Le Pasteur David m’a expliqué un jour : "Quand j’ai suivi cette formation, j’ai compris que protéger un enfant, ce n’est pas seulement un devoir moral, c’est un acte de foi. Comment peut-on prêcher l’amour de Dieu et ignorer la souffrance des plus petits ?"
Et sa femme, Maman Rachel, a ajouté :
"Nous avions toujours voulu aider, mais avant CoH, nous ne savions pas comment. Cette formation nous a ouvert les yeux. Elle nous a appris à voir les enfants comme Dieu les voit : précieux, dignes d’amour et de protection."

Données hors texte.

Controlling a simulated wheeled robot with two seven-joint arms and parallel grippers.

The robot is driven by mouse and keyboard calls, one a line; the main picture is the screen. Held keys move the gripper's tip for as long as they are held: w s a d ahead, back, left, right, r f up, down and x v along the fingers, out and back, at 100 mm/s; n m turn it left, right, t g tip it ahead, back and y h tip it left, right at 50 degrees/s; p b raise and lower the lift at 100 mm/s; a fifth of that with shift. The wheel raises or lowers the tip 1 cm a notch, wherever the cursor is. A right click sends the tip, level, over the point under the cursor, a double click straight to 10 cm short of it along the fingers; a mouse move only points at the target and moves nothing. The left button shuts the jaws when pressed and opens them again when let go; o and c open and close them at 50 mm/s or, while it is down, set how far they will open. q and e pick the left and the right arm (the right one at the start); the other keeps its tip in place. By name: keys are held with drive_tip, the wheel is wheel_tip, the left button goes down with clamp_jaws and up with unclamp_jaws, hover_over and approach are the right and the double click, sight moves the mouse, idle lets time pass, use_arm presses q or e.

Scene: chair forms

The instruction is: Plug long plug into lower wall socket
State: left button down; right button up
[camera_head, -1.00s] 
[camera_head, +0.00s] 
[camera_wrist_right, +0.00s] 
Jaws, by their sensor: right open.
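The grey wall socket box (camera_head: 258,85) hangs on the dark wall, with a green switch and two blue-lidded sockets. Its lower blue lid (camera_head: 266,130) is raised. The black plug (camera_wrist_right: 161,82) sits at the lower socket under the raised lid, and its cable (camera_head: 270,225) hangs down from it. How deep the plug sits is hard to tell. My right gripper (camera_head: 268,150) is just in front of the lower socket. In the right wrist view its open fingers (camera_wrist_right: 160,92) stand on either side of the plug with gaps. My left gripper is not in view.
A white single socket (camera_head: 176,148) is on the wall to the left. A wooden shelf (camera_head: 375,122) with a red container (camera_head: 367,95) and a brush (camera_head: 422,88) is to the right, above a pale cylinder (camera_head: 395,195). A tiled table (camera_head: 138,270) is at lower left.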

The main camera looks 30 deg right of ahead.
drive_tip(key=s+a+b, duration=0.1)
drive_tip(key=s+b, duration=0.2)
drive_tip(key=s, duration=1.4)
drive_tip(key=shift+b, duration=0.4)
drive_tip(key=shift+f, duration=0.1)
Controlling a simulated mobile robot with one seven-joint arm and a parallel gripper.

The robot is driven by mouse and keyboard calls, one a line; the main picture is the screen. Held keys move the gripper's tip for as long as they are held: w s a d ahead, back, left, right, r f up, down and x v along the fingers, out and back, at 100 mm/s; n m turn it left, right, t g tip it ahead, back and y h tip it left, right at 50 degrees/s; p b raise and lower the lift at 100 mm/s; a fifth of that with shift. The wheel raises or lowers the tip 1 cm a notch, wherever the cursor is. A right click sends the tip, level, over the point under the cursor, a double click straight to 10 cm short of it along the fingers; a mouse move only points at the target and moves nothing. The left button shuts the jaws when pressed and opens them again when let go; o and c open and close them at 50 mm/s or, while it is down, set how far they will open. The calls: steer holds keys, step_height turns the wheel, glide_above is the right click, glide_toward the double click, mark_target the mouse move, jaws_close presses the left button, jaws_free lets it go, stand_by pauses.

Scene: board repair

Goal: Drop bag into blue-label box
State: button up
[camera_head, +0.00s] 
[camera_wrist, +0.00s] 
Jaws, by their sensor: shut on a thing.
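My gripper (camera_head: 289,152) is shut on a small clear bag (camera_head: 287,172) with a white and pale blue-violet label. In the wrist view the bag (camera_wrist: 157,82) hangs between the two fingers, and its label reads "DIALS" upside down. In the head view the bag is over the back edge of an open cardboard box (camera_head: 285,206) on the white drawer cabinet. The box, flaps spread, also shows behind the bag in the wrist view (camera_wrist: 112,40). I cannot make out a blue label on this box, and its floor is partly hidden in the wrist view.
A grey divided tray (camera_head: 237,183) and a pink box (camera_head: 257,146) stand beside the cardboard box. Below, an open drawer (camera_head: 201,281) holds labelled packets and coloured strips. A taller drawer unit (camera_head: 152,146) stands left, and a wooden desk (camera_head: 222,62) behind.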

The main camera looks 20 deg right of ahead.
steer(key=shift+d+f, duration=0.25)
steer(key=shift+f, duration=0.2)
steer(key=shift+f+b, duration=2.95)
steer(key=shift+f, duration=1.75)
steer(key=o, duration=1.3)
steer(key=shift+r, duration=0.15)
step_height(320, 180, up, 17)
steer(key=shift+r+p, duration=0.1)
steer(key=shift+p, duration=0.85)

Grâce à cette formation, ils savaient comment repérer un enfant en danger, lui offrir un cadre stable, et mobiliser leur communauté pour protéger les enfants.
Une seconde chance : Recommencer à vivre
Les premiers jours passés chez eux ont été remplis de peur. Peur d’être rejeté, peur d’être de trop. Mais chaque matin, Maman Rachel me disait : "Tu es chez toi ici."
Chaque soir, le Pasteur David priait pour moi : "Samuel, Dieu ne t’a jamais abandonné. Nous non plus."
Petit à petit, j'ai recommencé à espérer. Petit à petit, j’ai recommencé à vivre. Aujourd’hui, je vais à l’école. Je dors dans un vrai lit. J’ai une famille.
Un message pour ceux qui lisent mon histoire : Le pouvoir d'un regard
J’étais l’un de ces enfants qu’on oublie, qu’on apprend à ne plus voir dans la rue. Mais une personne m’a vu.
"On ne peut pas sauver tout le monde, mais on peut changer un destin."
Le Pasteur David et Maman Rachel ont choisi de ne pas détourner les yeux. Et grâce à eux, ma vie a changé.
Tous les noms ont été changés pour protéger l’identité des personnes mentionnées dans cette histoire.